Most lay-members, after one or two failures of this sort, get smart and desist in trying to convert their relatives and friends. They realize that nothing will ever happen without God first calling the other individual and changing his heart by His Spirit to accept the truth (John 6:44; Romans 2:4-5; 8:7; I Corinthians 2:10-14; Hebrews 8:10; Ezekiel 11:19). All our preaching and cajoling will accomplish nothing unless God moves to initiate a personal relationship with him.
Ministers do not have such an easy out. Certainly, in their personal relationships they can quit trying to "save" those unconverted members of their families, but in their professional capacity, their job is to "persuade men." In personal conduct, counsel, sermons, and articles, they must devote their energies to showing and explaining why God's way is true and will lead to eternal life in His Kingdom.
Today, that is not an easy task. It has never been easy, really, but the current environment makes it harder than it has been historically. For starters, though a high percentage of people say they believe in God, most people are no longer religious but secular. Religion is not a high-ranking concern, and because of this, religious issues fly under their radar and over their heads. They just do not care, and even when they inquire about them, they do not understand them because they lack the background and education necessary to evaluate them properly.
Another problem is competition. It used to be that most people at least treated Sunday, the so-called "Lord's day," as a Sabbath and devoted most or all of that time to religious pursuits. No longer. Sunday, though it is not God's Sabbath day, is used just like any other day: for work and entertainment. If God receives a few hours on Sunday morning for worship services, most Americans—and Europeans to an even greater degree—think He should feel satisfied that they could spare Him even that much!
Yet a third hindrance is the way moderns think. Too many people, especially younger adults, have absorbed the postmodern, values-neutral approach. This way of thinking considers every idea and belief as equally valid, neither right nor wrong. A person can believe anything he likes—even that the moon is made of green cheese—and he should not be judged as right or wrong. Any god one worships, or for that matter, if one chooses to worship no god, is fine, and no one god or belief system is better than any other.

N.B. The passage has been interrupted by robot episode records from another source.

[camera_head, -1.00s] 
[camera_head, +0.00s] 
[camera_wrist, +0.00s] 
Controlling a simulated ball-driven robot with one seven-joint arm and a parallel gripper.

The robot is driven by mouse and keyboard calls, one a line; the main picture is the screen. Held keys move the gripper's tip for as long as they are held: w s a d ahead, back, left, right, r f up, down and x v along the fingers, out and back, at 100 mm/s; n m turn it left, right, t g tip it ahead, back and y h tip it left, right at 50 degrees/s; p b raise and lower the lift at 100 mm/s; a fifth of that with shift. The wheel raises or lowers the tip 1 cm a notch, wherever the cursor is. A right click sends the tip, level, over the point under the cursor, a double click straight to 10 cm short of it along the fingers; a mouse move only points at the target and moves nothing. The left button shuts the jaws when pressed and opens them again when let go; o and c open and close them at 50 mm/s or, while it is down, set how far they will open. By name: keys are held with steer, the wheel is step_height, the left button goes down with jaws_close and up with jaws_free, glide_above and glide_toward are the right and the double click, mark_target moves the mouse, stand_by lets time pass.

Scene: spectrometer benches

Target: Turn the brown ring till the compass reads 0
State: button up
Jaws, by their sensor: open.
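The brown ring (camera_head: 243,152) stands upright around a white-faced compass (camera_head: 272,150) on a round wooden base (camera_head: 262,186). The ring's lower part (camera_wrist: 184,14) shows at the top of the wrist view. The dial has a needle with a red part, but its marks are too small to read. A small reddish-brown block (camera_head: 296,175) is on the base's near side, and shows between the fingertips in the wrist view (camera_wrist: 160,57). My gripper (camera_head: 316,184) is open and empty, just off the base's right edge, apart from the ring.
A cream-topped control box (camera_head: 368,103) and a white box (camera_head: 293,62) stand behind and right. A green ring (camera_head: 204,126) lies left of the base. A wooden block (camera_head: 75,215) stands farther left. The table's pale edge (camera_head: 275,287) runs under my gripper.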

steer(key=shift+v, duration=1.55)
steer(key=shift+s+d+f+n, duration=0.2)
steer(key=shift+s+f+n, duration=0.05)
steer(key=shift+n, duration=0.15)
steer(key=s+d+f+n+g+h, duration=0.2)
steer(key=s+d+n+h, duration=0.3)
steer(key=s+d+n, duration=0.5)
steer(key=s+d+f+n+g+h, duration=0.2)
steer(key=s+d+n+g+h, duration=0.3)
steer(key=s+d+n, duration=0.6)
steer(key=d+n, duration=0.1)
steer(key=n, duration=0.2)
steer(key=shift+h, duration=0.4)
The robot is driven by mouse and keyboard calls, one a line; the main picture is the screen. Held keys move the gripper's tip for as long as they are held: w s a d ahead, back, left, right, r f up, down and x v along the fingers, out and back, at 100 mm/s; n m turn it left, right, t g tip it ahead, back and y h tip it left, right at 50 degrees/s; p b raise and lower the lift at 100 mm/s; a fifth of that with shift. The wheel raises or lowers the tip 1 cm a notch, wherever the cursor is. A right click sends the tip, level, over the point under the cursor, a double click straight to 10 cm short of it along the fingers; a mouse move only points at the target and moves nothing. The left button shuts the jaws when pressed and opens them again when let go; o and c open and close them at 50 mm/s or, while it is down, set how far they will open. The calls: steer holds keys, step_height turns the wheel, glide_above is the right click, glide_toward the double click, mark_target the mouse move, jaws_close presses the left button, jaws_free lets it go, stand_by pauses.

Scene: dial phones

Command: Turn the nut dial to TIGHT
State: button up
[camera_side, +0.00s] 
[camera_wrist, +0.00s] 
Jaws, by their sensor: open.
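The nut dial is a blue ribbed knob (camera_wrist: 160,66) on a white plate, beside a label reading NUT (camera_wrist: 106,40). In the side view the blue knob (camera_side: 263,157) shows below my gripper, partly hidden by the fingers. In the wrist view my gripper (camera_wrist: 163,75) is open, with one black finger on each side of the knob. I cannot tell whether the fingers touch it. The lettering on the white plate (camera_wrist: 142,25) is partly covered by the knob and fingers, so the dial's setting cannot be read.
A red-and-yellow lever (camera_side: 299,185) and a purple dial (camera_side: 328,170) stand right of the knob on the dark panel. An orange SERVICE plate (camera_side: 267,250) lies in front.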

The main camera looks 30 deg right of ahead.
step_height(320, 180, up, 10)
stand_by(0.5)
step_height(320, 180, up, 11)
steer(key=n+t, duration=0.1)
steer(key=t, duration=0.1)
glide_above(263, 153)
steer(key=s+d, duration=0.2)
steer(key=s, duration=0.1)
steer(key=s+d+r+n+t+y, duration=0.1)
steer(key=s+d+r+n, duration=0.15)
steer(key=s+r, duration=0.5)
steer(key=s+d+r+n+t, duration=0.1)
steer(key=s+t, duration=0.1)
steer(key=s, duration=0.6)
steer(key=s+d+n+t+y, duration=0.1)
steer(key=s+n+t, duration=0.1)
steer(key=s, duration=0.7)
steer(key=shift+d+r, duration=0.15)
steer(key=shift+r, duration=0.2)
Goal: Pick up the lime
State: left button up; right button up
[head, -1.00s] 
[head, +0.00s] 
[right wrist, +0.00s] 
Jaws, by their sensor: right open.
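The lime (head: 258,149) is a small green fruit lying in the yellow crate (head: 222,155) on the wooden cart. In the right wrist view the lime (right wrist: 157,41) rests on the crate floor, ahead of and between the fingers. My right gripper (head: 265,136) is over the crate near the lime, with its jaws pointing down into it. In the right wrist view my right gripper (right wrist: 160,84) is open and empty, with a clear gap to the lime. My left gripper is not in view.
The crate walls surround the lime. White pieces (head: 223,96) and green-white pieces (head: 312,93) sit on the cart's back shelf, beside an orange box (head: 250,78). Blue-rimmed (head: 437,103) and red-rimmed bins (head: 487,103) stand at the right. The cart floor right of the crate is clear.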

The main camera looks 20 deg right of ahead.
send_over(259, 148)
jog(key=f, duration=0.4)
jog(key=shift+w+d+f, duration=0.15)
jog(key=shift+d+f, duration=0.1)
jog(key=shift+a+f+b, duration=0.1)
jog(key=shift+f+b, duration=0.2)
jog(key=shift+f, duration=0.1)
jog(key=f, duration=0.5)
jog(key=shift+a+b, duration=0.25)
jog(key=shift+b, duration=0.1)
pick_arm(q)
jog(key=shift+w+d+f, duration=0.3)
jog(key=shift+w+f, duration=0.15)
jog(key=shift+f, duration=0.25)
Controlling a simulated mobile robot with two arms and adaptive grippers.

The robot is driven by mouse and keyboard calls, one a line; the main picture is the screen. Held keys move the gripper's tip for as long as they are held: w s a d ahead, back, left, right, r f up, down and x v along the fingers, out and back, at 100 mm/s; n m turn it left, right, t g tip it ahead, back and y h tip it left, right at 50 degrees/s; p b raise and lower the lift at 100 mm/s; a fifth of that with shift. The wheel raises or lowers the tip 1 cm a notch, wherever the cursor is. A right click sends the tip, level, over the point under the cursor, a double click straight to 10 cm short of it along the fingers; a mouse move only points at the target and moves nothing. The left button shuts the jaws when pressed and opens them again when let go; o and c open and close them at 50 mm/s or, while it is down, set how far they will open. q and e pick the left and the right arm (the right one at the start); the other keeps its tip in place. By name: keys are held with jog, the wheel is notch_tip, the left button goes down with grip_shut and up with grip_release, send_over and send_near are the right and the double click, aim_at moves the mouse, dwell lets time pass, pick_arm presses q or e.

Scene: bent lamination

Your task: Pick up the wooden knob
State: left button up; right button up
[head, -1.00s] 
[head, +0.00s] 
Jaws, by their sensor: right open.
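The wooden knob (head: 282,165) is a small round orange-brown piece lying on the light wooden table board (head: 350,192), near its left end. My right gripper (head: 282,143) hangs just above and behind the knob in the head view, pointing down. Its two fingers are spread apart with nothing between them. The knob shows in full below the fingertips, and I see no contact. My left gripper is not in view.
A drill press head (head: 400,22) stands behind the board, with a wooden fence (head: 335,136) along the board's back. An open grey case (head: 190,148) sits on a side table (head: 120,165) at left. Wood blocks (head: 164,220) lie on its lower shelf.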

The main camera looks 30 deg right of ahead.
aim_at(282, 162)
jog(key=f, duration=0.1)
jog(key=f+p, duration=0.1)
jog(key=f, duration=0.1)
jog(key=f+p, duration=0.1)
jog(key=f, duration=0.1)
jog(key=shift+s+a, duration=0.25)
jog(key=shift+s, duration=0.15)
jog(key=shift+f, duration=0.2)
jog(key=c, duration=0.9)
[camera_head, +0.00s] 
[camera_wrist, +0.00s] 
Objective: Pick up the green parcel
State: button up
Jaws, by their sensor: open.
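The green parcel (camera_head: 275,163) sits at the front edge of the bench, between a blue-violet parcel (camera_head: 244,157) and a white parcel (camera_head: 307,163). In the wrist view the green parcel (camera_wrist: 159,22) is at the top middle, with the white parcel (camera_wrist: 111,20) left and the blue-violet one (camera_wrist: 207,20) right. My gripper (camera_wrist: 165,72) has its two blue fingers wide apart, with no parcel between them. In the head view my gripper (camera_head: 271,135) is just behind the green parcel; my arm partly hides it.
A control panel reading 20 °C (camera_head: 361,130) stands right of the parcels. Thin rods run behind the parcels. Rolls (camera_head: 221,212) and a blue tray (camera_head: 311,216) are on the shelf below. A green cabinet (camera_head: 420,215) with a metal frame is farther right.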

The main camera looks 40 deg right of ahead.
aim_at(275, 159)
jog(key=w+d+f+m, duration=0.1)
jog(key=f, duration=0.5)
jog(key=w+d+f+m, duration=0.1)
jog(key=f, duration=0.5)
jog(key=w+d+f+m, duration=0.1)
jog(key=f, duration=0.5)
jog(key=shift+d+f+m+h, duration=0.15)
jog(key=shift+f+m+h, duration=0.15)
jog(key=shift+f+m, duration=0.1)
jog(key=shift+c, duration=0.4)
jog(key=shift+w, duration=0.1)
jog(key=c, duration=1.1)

In such an environment, how can we persuade anyone of the truth? Our success certainly looks bleak.
The answer lies in what Paul writes in II Corinthians 5:9-11: "We make it our aim . . . to be well pleasing to Him." Our judgment does not rest on how many men we persuade but on whether we do the job. We are called to make the witness for God and Christ to the best of our ability and strength. Christ will judge us "according to what [we have] done, whether good or bad." How others react to us and what we say or write matters little; it is "God who gives the increase" (I Corinthians 3:5-8). As Paul says, one plants and another waters, but what happens to the sprout is not under their control but God's.
Thus, we cannot quantify the results of our persuasion as others can. We cannot see the growth of our "business" in statistical form. The true measure of our success will be revealed in God's Kingdom, and even then, we will be unable to claim the glory for it. For in persuading men, we "do all to the glory of God" (I Corinthians 10:31).